Wikipedia:WikiProject Copyright Cleanup/2023 backlog drive

Instructions

For new users

Firstly, thank you for taking the time to help clear the backlog! Your efforts are appreciated. Copyright is complex and nuanced topic to understand so we recommend you start on the easier backlogs to clear, linked below. For CCI, these are mainly pages that involve copying from non-free websites, so no offline research is required. Category-wise, all the suspected violations should have a source URL.

An exhaustive list of instructions for handling text-based copyright violations is available at the top of the copyright problems page. A good guide on how to start editing at CCI is User:Moneytrees/CCI guide. A brief rundown of handling CCIs, but no substitute for reading the relevant pages, is below:

Check for dead links, if there are, use IABot to restore them
Run the page through Earwig's copyright detector to get a cursory score. Often mirrors copy from Wikipedia, so make sure to identify these and ignore them.
Check the article' sources and compare it to existing text. WP:REX may be helpful for hard to access sources.
If you have identified any possibly infringing content with a source
- Check the page's licence: is it compatible per WP:COMPLIC?
- If the content is not compatible, remove or rewrite it with a link to the source material in the edit summary
- Remove the diff from the CCI page and mark it with {{y}}. Mark the article talk with {{CCI}}
If you have identified any possibly infringing content without a source
- In case of content added by repeat copyright violators at CCI, the content may be presumptively removed
  - Please note this in your edit summary, linking to the CCI page if applicable
- Otherwise, if you still suspect the content of being plagiarised from a non-free source, removing it under other policies (e.g. if it's unreferenced) may be appropriate.

Please do not hesitate to ask any experienced editors for help

For returning users

Welcome back, and thanks for taking part. This drive is mainly focusing on CCI, and the rewards system is available below.

Rewards system

For articles at CCI...

Handling a diff <1k bytes - one point
Handling a diff >1k bytes - two points

For everything else...

Handling any article - two points
Reviewing all diffs of an article - four points

Awards

Image	Minimum	Template
	5 points	The Invisible Barnstar
	10 points	The Working Wikipedian's Barnstar
	25 points	The Tireless Contributor Barnstar
	50 points	The Cleanup Barnstar
	100 points	The Copyright Cleanup Barnstar
	200 points	The Great Copyright Drive Barnstar
	500 points	The Order of the Superior Scribe of Wikipedia
	Re-reviewing 25 articles	The Teamwork Barnstar
	In addition, the person who accumulates the most points during the backlog elimination drive, will receive the Copyright Review Medal of Merit

Beginner friendly CCIs

Category backlogs to clear

Construction

Currently, there are significant backlogs in the three principle queues of copyright cleanup: CCI, CP and CopyPatrol.
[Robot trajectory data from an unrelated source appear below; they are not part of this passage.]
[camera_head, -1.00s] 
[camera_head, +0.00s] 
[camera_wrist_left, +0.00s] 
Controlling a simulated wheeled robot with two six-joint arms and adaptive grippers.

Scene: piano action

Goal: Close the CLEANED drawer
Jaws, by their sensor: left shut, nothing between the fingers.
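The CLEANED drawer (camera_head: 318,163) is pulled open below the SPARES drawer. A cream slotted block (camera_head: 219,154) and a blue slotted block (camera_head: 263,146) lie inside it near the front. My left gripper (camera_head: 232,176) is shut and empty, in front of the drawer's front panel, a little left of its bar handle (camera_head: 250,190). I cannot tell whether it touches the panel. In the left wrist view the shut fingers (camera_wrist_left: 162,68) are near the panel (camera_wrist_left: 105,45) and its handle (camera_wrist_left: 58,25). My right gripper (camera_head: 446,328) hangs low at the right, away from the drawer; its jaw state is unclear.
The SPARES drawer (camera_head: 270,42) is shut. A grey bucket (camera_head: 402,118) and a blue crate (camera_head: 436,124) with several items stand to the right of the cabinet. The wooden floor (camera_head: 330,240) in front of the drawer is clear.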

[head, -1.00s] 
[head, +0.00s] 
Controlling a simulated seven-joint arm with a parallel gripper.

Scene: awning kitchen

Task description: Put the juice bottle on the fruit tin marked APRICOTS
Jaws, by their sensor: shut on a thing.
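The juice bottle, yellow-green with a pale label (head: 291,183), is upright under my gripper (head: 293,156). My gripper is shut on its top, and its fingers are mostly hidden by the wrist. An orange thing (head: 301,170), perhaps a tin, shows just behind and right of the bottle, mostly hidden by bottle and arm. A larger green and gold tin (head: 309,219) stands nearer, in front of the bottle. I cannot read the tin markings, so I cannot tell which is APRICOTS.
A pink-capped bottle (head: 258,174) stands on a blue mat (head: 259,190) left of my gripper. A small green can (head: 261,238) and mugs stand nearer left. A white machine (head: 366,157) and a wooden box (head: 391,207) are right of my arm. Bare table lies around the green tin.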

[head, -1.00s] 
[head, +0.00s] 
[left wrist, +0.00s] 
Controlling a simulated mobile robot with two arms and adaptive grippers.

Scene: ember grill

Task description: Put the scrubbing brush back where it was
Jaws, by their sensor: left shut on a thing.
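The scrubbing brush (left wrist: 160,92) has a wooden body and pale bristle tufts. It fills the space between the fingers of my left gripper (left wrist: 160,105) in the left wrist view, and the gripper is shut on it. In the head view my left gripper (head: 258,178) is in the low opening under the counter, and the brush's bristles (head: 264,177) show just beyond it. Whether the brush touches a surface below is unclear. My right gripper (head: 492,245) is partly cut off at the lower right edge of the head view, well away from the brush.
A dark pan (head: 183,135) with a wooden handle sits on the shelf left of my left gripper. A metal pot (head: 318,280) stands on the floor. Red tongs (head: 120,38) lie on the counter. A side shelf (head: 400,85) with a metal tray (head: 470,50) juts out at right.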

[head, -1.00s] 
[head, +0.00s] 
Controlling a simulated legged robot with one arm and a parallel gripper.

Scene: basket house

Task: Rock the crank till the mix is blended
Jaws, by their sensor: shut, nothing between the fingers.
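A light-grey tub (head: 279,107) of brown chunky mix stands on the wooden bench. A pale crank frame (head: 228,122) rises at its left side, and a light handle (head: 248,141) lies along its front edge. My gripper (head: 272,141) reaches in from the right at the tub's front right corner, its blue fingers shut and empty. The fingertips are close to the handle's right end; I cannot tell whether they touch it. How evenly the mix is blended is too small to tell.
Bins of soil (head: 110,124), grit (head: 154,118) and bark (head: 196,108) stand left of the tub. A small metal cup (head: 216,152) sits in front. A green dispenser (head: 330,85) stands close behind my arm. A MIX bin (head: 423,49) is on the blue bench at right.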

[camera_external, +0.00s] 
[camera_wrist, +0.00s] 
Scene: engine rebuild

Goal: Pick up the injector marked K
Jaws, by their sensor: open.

Other parts of the projects have made significant progress with clearing their backlogs through gamifying reviews and providing rewards for a certain number of points. Whilst a backlog drive is appealing, a gamified approach may not be effective in respect to copyright.

The Backlog (August 2023)

Based on rough estimates and database counts, copyright backlogs on Wikipedia are:

CCI currently has over 100,000 remaining diffs to be reviewed
CopyPatrol currently has ~70 open reports at a time
CP is at a manageable level for now

Rough ideas

Backlog drive where we reward points for older CCIs
Focus on a large CCI that's easier for beginners to tackle (rtkat3, werldwayd, etc.)
Tackle low-risk stuff towards the end of CCIs
Clear out Category:Copied and pasted articles and sections with url provided, so it doesn't have to be listed at CP
- Not too big so we could evaluate each once like a CCI review
Bot to collate number of articles fixed
?

Development

Rewards system

Most backlog drives make use of a point/article system, and this would make sense here: barnstars, etc. could be given out for certain criteria in a similar manner to the GAN drive. Finding points can be done automatically relatively easily: the NPP drive made use of bots to collect data such as the backlog size and user points.

The main problem is quality. Unlike the above, it is much more difficult to review individual users, not only because of the sheer number of pages, but the fact that there are a much more finite number of editors with sufficient copyright experience as GAN/NPP experience in the above drives. However, we could still probably get a relatively high standard with a set sample, which will have to be decided. One per 25 pages may be a good starting point but if this is an issue we can amend as appropriate.